BoF: What attracted you to the role?

I was attracted to Bonobos due to the calibre of the team, the challenge of building a new brand and a personal enthusiasm for the clothing. I was attracted to marketing by the confluence of creativity and analytics.

Before Bonobos, I worked in investment banking and finance, and I initially joined Bonobos in a finance and analytics capacity. In these positions, I built an appreciation for the power of data in building influence and making decisions. Numbers are concrete and, at least on some level, objective. They can win arguments. They are also necessary to understand if you want to build something profitable and scalable. But the literature major part of me who worked at a record store through high school felt unfulfilled at times. I have a bit of a creative spirit in me which made marketing attractive. It helped that Bonobos' growth, team, and, in particular, our founder Andy Dunn made that a possible career route.

Marketing requires empathy, along with an understanding of human motivations and nuances that are not immediately apparent in spreadsheets. There is both a need to understand what will drive a customer to take action and then to interpret the data to understand what is effective. That combination is what gets me excited. And, also, there's the clothes. Our design team is amazing.

BoF: What is the most exciting project or initiative you have worked on?

In the past couple of years, we have grown our physical catalogue distribution from a small test to our largest customer acquisition channel. This is rewarding because of the impact it’s had in helping us rapidly grow the business, but also because it provides a venue to let the clothing and brand story shine in a way we had not previously achieved. There is something about a consumer’s attention and mindset when engaging with the physical catalogue that allows for rich story-telling.

Marketing requires empathy, along with an understanding of human motivations and nuances that are not immediately apparent in spreadsheets.

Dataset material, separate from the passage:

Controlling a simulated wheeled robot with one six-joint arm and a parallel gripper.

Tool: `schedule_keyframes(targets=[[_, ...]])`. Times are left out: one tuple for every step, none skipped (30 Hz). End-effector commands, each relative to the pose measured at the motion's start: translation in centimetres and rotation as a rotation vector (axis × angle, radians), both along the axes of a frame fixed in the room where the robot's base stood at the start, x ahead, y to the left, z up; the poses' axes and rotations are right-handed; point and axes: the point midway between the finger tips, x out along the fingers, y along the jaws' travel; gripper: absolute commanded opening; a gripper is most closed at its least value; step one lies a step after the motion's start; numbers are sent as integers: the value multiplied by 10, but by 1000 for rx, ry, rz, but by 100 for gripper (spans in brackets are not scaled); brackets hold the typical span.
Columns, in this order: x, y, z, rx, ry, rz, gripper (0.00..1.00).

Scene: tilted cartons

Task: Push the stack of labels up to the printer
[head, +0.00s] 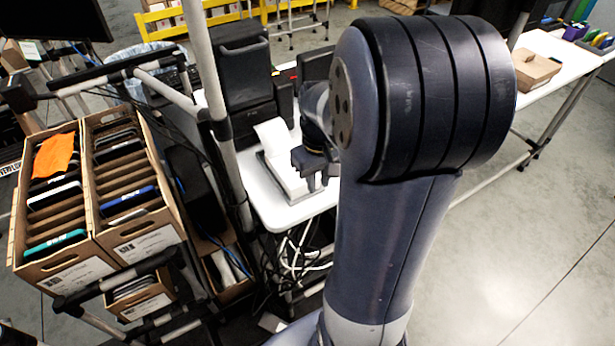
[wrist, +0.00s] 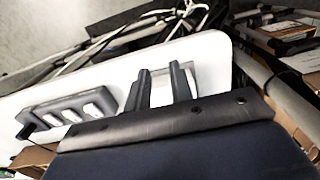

BoF: How is your role changing? What are the forces driving this change?

Early in a brand’s creation and when the team is small, intuitions can be trusted to keep things “on brand.” When I started at Bonobos, we had just over 10 people; today we’re over 250 employees. As the team grows and processes become more important to scale, intuitions can multiply, diverge and create chaos. In scaling the brand, a lot more of my responsibilities lie in giving the team the tools and codified guidelines to execute consistently themselves versus directly executing myself.

In addition, a lot of early marketing investments tend to be lower in the funnel to grow the customer base. We invested early in Facebook ads because they drove direct response and it fuelled quantifiable growth. At a more mature stage, we also have to be more comfortable investing higher in the marketing funnel — which isn’t always the easiest investment to quantify. But some of the “softer” awareness investments are required to get to the next level. Something like a print ad may not show an immediate return, but, done with strong imagery and in the right publication, it can build longer-term credibility.

BoF: Tell us about a time you failed and how you learned from it.

When I was initially managing finance for Bonobos, I tried to take on a large amount of the work between myself and a single direct report. Because of our size, I told myself we were being scrappy, but realistically, I was being stupid. Our accounting was getting backed up and had errors. I learned a few lessons. Be realistic about resources required to do a job right, which doesn’t mean spend a lot, but manage your own and others’ expectations appropriately. Also, a well-managed team is powerful. I saw that when our next finance lead built out a team that got our accounting back on track. As someone who likes to execute and be close to the work, it was a valuable lesson in team management, delegation and expectation management.

BoF: What advice do you have for people who are interested in doing what you do?

Read Avinash Kaushik’s blog, David Ogilvy’s books and Jonah Berger’s Contagious. All different but powerful in their own way. Care about what you’re doing. Care a lot. And if you don’t care, ask yourself why you don’t. Embrace serendipity; the best opportunities aren’t always the ones you’d expect. And if you are specifically interested in what I’m doing, be sure to check out Bonobos and let us know what you think. Oh, and listen to the music of Lee Moses — I can’t stop doing that today. Addictive.

This interview has been edited and condensed.